Abarcando a crítica irónica da realidade social e a denúncia das diversas problemáticas que equacionam o homem, desde a sua vivência espiritual e religiosa até ao envolvimento concreto e existencial, a poesia de Ruy Belo é uma "forma de intervenção, de compromisso, de luta por um mundo melhor [...] sem [...] o poeta pactuar com a demagogia, com o oportunismo que afinal representa não ver primordialmente na arte criação de beleza, construção de objetos tanto quanto possível belos em si mesmos" ("Nota do Autor" a País Possível, 1973).

 

Porto Editora – Ruy Belo na Infopédia [em linha]. Porto: Porto Editora. [consult. 2021-10-29]. Disponível em 

 

RUY BELO


 

Ruy Belo  | Perfil literário

 

Representações do contemporâneo

 

• O poeta apresenta uma sociedade conservadora e antiquada, profundamente hierarquizada, em que o regime político condiciona os cidadãos.

Ex.: “O portugal futuro”, “Uma vez que já tudo se perdeu”

 

• O poeta valoriza na sua obra a temática religiosa, criticando a Igreja católica por colaborar com o regime, denunciando a sua hipocrisia ao ignorar os problemas dos mais desfavorecidos.
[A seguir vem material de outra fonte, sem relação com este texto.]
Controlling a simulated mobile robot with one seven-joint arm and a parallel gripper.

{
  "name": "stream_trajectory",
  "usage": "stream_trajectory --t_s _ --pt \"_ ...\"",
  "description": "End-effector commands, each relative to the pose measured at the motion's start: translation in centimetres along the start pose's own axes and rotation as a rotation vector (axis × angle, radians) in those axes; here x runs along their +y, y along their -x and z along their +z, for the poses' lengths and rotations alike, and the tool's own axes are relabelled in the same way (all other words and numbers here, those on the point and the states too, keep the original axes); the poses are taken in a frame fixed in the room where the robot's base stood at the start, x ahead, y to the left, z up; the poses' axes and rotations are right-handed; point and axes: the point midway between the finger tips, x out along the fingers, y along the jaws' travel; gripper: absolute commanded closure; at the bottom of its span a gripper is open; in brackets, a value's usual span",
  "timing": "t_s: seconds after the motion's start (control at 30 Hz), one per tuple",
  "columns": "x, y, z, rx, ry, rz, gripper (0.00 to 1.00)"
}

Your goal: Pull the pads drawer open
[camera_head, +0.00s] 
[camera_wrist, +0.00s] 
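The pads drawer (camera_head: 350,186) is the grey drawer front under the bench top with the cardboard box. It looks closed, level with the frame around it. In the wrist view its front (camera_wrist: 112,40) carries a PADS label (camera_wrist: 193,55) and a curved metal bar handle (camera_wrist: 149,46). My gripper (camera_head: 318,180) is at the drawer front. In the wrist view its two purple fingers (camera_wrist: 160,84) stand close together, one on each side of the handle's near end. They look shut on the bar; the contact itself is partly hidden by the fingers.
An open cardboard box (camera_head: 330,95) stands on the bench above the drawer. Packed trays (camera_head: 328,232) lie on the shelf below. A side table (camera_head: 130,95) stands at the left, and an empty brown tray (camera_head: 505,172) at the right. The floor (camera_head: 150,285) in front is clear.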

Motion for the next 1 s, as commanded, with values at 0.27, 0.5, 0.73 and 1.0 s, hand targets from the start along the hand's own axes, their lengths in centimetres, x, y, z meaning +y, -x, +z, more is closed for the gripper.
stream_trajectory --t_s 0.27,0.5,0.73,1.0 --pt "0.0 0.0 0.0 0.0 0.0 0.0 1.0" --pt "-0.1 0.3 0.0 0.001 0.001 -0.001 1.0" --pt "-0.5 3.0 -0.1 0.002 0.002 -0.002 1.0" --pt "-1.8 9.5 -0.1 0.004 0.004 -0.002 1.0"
Ex.: “Nós os vencidos do catolicismo”, “Versos do pobre católico”

 

• Muitos poemas apresentam uma reflexão sobre o real quotidiano, muitas vezes de cariz irónico.

Ex.: “Exercício”, “Algumas proposições com pássaros e árvores que o poeta remata com uma referência ao coração”

 

Tradição literária

 

• Para além das ligações que este poeta estabelece com os movimentos literários do seu tempo e que se caracterizam pela inovação e subversão, a sua poesia reflete influências da tradição literária ocidental, nomeadamente do texto bíblico.

Ex.: “Elogio da amada”, “Cólofon ou epitáfio”

 

• O poeta recupera ainda a tradição clássica com referências e alusões a Homero e a Horácio.

Ex.: Toda a terra

 

• Na perspetiva pessimista da existência humana, na consciência da efemeridade da vida, verifica-se uma influência da poesia barroca.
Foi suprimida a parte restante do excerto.